### REQUIREMENT
Count the lines in the entries below that include the word "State". Give nothing but the number.

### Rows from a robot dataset
— BEGIN —

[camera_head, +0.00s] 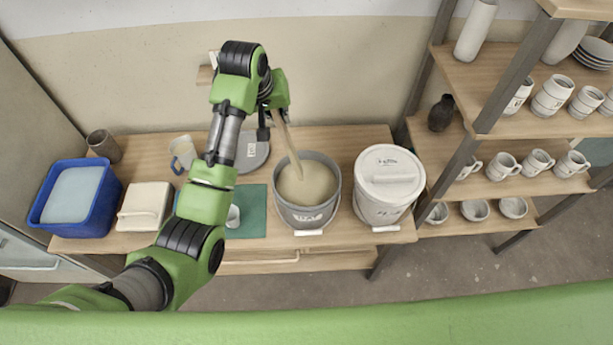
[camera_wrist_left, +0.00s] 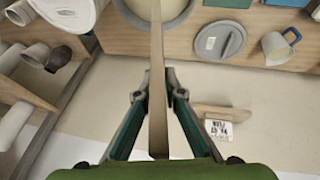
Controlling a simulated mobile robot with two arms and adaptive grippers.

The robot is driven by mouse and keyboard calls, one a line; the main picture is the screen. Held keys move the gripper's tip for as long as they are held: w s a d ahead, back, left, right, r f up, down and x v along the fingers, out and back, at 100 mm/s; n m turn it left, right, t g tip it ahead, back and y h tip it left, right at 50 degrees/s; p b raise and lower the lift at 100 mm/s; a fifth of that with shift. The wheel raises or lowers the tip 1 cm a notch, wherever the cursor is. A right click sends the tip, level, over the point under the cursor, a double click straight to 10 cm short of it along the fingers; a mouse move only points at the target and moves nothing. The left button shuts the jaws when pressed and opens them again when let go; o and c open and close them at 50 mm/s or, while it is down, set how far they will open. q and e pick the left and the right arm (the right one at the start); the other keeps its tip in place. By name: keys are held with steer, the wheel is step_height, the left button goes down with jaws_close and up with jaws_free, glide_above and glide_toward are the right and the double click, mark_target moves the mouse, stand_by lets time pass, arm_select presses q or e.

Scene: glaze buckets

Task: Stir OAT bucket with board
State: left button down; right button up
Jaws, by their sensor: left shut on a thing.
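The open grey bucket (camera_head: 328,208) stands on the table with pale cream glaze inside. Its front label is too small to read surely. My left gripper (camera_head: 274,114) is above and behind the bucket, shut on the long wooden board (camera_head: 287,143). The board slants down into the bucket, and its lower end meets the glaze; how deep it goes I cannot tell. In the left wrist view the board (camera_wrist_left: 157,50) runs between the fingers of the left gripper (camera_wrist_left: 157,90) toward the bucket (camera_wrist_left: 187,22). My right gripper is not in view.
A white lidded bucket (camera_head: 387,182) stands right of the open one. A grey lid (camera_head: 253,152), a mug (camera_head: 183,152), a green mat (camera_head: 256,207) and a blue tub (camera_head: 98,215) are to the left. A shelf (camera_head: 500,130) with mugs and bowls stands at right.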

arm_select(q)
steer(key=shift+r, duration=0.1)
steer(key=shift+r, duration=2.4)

— END —
— BEGIN —

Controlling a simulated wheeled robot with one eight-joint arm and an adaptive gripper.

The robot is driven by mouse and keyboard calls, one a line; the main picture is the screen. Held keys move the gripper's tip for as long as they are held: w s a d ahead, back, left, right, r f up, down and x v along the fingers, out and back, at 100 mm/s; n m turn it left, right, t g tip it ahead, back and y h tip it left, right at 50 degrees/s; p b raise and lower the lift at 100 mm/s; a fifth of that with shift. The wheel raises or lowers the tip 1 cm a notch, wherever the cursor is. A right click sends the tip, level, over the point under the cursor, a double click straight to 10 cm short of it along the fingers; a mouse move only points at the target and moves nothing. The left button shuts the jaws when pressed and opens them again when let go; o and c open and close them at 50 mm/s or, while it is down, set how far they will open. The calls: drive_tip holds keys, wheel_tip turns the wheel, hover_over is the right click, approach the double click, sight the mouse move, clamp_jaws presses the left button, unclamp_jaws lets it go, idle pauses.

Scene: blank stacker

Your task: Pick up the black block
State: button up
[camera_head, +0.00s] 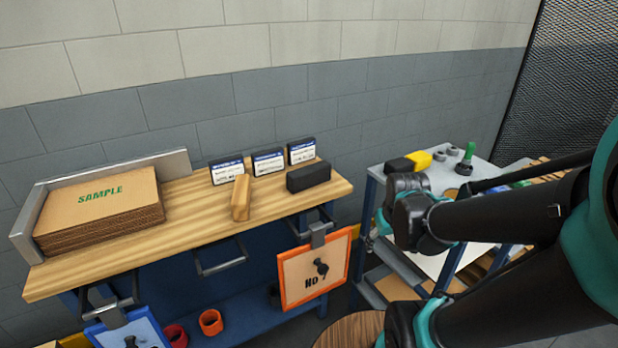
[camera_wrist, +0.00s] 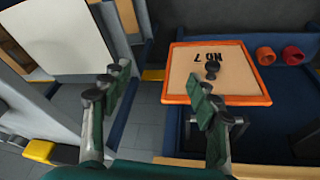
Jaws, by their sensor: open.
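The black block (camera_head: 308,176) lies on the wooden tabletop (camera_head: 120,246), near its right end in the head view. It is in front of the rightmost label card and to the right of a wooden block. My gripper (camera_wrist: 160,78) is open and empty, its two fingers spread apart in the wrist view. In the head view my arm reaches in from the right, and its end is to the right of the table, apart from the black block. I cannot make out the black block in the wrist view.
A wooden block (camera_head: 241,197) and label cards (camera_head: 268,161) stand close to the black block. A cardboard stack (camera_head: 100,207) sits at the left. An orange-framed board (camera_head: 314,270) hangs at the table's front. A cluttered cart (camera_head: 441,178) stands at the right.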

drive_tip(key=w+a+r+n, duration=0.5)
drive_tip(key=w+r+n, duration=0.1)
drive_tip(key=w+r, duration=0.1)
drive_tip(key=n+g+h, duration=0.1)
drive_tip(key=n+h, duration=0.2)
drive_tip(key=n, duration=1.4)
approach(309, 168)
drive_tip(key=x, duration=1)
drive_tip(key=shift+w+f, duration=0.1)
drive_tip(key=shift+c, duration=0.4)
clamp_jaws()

— END —

### FINAL RESULT
2